В литературных вологодских кругах у каждого писателя появилось “свое” рубцовское стихотворение. Чтобы не внести путаницы, не буду перечислять, кто чего читал рубцовское, но я читал и читаю “Вечерние стихи”, Марья Семеновна своим небогатырским голосишком пела: “Отцветет да поспеет на болоте морошка, вот и кончилось лето, мой друг...”, и у нее славно, прочувствованно получалось именно это творение. Со смерти дочери она больше не поет, а молится по утрам за здравие тех, кто жив, за упокой своих многочисленных родичей. Она не была истовой коммунисткой, почитала верующих отца и мать, против Бога никогда не выступала, и, я уверен, Он простит ей ее невольные прегрешения и всяческие нарушения святых канонов и заветов. Право же, она заслужила это своей праведной жизнью и хотя бы тем, что за жизнь свою не произнесла ни одного хульного слова против Бога.
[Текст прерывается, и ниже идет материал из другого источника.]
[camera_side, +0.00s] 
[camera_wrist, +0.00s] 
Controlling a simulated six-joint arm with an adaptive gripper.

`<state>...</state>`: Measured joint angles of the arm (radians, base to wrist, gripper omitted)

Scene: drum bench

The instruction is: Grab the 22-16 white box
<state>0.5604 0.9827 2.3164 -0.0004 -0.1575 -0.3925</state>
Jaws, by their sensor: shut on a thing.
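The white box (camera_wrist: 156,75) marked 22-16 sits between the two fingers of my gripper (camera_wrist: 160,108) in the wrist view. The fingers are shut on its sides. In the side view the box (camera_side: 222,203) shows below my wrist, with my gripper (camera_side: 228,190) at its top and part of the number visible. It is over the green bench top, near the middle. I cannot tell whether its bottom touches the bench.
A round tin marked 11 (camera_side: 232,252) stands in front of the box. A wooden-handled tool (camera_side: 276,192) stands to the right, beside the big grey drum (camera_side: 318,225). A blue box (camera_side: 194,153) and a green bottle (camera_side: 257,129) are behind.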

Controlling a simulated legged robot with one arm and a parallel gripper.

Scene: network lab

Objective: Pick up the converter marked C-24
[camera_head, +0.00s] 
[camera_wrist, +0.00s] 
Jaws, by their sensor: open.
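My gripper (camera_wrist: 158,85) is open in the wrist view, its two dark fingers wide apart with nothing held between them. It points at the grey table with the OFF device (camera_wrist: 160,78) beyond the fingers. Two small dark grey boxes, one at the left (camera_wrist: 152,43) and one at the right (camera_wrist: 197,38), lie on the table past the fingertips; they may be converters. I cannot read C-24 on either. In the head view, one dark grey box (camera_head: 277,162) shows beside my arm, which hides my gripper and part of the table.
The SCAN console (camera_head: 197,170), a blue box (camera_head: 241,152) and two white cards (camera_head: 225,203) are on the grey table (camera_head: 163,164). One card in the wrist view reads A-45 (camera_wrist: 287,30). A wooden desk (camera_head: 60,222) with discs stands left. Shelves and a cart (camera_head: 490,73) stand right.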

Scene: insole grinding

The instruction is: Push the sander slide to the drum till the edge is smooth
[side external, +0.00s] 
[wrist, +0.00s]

Николай Михайлович среди других читал иногда стихотворение, еще без названия, о вечере, о Вологде–реке. Пока еще оно “плавало”, в нем не было наполненности чувством, вроде как стержень отсутствовал, однако поэт не отставал от этого произведения, оно прикипело к нему, и однажды громко, почти с восторгом, сияя своими смородиновыми глазами, он прочел законченное поэтическое создание:

Когда в окно осенний ветер свищет
И вносит в жизнь смиренье и тоску, —
Не усидеть мне в собственном жилище,
Где в час такой меня никто не ищет, —
Я уплыву за Вологду–реку!
Перевезет меня дощатый катер
С таким родным на мачте огоньком!
Перевезет меня к блондинке Кате,
С которой я, пожалуй что некстати,
Так много лет — не больше чем знаком.
Она спокойно служит в ресторане,
В котором дело так заведено,
Что на окне стоят цветы герани,
И редко здесь бывает голос брани,
И подают кадуйское вино.
.............................................
.............................................
Смотрю в окно и вслушиваюсь в звуки,
Но вот, явившись в светлой полосе,
Идут к столу, протягивают руки
Бог весть откуда взявшиеся други.
— Скучаешь?
— Нет! Присаживайтесь все...
Вдоль по мосткам несется листьев ворох, —
Видать в окно и слышен ветра стон,
И слышен волн печальный шум и шорох,
И, как живые, в наших разговорах
Есенин, Пушкин, Лермонтов, Вийон.
Когда опять на мокрый дикий ветер
Выходим мы, подняв воротники,
Каким–то грустным таинством на свете
У темных волн, в фонарном тусклом свете
Пройдет прощанье наше у реки.
И снова я подумаю о Кате,
О том, что ближе буду с ней знаком,
О том, что это будет очень кстати,
И вновь домой меня увозит катер
С таким родным на мачте огоньком...

От самого Николая, от вологодских ребят я узнаю причудливую, по–российски дурацкую историю сложения этого не только мною любимого стихотворения, но мною в особенности.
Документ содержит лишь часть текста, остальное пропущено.